Amongst the weary but determined families trekking north are many professional families well qualified to fill the gaps left by the earlier flight of the disenchanted – the loss of thousands of doctors, researchers, students, engineers, entrepreneurs, lawyers, teachers, technicians and nurses. The lucky recipients of that talented brain drain were Germany, Canada, USA and Australia. In that 2015 fallout, few came to the UK (further diminishing our global growth prospects) but that was hardly surprising given the prevailing attitudes of extreme right & left-wing politics and media meeting themselves on the far side of the circle.
So, the question is: What is Greece doing to encourage those who could be tempted to stay – to learn Greek – to assimilate into local culture – to rebuild their lives and contribute to economic and societal growth? Germany, initially at least, set a fine example. But will Greece be able to muster the enterprise?
We must hope so – for surely the rest of Europe must learn, and learn in time, that global mass migrations are the unintended consequences of disastrous failures of political leadership and disunity.
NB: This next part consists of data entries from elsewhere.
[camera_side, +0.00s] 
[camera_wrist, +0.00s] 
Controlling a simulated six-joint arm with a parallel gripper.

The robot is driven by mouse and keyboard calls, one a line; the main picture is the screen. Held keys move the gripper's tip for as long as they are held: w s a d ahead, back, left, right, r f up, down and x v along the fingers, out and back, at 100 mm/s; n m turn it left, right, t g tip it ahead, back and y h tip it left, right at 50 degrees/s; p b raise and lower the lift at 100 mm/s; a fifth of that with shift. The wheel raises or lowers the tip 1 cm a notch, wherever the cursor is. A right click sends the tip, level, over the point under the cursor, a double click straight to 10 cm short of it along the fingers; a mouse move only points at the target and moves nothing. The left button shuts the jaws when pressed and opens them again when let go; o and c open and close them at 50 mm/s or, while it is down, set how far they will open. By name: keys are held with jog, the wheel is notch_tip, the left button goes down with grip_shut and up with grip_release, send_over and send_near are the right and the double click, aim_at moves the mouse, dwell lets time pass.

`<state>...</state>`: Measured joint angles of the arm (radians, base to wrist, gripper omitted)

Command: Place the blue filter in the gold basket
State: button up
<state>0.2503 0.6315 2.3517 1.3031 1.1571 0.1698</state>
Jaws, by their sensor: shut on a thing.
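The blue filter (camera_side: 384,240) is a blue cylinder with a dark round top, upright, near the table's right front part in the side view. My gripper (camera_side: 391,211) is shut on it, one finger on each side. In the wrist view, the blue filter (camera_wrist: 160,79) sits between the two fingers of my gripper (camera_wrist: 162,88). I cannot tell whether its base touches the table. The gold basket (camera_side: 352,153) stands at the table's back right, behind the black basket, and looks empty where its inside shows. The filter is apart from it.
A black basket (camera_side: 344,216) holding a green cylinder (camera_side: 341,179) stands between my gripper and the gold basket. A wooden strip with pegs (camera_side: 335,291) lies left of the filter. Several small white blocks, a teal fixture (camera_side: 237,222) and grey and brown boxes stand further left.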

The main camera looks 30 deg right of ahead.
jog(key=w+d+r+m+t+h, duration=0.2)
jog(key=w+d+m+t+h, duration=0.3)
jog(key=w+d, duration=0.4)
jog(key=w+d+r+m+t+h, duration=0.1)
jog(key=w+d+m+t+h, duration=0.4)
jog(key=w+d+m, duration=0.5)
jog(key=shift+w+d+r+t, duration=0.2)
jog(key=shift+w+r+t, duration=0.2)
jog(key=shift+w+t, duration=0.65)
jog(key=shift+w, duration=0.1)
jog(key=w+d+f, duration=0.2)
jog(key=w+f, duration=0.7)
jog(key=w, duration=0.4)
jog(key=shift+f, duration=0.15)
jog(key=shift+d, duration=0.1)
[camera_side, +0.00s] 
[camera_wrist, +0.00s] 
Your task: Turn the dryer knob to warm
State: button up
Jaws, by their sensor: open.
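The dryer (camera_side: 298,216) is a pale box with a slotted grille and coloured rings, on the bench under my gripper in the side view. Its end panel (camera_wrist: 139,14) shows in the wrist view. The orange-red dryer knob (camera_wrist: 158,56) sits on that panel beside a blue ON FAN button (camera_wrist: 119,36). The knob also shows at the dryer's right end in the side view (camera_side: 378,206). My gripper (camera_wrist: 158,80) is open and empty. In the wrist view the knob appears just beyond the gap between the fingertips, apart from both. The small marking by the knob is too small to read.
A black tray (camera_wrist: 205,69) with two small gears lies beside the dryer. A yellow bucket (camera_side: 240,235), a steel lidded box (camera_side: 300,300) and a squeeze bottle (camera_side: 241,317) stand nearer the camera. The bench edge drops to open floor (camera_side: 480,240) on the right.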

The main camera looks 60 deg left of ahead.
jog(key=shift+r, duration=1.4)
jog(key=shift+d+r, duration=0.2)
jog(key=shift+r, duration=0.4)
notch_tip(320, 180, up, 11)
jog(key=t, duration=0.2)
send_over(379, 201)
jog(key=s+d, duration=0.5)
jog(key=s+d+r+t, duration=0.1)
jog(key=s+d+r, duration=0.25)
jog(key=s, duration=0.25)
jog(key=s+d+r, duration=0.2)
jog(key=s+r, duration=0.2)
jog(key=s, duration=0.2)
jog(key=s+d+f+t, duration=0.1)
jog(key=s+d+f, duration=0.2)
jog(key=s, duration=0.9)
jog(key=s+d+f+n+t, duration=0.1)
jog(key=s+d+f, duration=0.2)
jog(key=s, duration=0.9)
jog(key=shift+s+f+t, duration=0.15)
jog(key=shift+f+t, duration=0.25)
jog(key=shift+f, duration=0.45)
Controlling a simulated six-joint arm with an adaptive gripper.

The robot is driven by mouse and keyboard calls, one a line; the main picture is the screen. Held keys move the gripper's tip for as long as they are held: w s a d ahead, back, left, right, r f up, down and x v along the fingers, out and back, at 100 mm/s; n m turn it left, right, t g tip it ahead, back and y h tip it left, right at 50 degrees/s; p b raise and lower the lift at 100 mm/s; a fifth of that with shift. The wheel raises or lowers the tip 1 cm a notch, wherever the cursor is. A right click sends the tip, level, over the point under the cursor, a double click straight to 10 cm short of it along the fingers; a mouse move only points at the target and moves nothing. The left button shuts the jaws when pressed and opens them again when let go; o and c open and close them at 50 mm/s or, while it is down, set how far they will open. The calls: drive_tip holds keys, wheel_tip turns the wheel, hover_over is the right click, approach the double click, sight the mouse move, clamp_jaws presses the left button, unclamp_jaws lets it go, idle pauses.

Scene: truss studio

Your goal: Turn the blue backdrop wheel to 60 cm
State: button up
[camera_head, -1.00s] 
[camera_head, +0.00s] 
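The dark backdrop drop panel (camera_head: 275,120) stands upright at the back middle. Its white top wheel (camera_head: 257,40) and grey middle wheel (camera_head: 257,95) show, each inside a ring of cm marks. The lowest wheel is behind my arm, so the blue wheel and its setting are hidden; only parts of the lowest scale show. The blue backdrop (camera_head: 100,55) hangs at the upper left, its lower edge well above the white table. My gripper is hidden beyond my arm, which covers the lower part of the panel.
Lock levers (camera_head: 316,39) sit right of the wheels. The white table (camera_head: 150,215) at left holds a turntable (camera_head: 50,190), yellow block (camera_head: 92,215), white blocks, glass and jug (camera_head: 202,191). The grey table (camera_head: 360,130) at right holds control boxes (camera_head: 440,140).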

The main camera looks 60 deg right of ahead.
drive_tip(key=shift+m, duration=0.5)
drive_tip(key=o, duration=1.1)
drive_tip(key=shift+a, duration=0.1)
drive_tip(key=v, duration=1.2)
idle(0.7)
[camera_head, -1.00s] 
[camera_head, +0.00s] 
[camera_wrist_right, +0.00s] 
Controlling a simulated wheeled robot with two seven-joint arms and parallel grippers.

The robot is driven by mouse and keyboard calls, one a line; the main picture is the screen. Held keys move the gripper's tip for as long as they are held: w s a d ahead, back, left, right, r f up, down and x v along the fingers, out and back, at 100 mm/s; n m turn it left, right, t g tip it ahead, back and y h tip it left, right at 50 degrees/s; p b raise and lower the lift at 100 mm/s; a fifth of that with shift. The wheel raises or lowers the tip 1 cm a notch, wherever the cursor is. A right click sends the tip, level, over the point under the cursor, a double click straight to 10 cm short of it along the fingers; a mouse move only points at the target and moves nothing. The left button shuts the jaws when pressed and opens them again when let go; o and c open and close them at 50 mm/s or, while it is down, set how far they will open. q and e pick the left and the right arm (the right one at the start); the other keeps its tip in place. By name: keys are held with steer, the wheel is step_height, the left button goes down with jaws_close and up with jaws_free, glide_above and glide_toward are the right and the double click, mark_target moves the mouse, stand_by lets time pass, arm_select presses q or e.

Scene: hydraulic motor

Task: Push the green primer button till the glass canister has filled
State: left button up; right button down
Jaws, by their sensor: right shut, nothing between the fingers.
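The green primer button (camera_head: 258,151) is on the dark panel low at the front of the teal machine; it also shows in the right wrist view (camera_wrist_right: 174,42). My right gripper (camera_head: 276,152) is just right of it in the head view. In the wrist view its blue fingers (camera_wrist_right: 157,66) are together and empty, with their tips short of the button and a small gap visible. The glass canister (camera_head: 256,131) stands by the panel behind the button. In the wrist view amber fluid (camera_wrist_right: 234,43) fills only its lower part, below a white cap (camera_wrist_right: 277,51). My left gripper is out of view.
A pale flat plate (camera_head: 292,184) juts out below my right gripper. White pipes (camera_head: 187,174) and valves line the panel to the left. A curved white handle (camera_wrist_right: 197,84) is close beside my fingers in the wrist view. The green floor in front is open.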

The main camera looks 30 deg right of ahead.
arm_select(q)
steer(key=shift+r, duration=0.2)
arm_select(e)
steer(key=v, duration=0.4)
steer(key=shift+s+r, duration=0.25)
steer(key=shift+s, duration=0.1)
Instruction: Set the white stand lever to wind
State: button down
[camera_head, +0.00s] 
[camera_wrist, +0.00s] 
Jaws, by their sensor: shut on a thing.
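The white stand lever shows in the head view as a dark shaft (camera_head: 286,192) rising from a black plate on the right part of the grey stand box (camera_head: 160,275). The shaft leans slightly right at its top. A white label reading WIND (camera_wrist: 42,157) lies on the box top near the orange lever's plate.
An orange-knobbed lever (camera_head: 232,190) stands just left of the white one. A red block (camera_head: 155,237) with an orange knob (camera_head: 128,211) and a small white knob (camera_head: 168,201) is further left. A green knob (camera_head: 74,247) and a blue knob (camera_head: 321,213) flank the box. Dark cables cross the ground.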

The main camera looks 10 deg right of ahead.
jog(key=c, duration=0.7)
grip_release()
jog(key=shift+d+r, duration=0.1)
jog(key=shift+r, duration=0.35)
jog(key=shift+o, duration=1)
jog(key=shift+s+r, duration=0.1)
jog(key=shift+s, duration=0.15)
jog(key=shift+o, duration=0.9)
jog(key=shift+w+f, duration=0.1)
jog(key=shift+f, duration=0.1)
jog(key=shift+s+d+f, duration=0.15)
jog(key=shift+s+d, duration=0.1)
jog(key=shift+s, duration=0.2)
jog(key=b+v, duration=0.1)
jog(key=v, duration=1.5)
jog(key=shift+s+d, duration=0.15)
‘Learn in time’, I wrote. In time to stave of the tide of human misery and suffering that now besets us, or, in time to equip our leaderships with the intellectual and moral strength to deal with the next flood? How will attitudes change when we Europeans must cope with thousands fleeing the USA in the event of a Trump presidency?
It is surely not beyond the wit of humankind to get a grip – to better imagine and manage the more easily foreseen consequences, particularly as the supposedly unforeseen lessons are being played out before our unastonished, but tearful, eyes.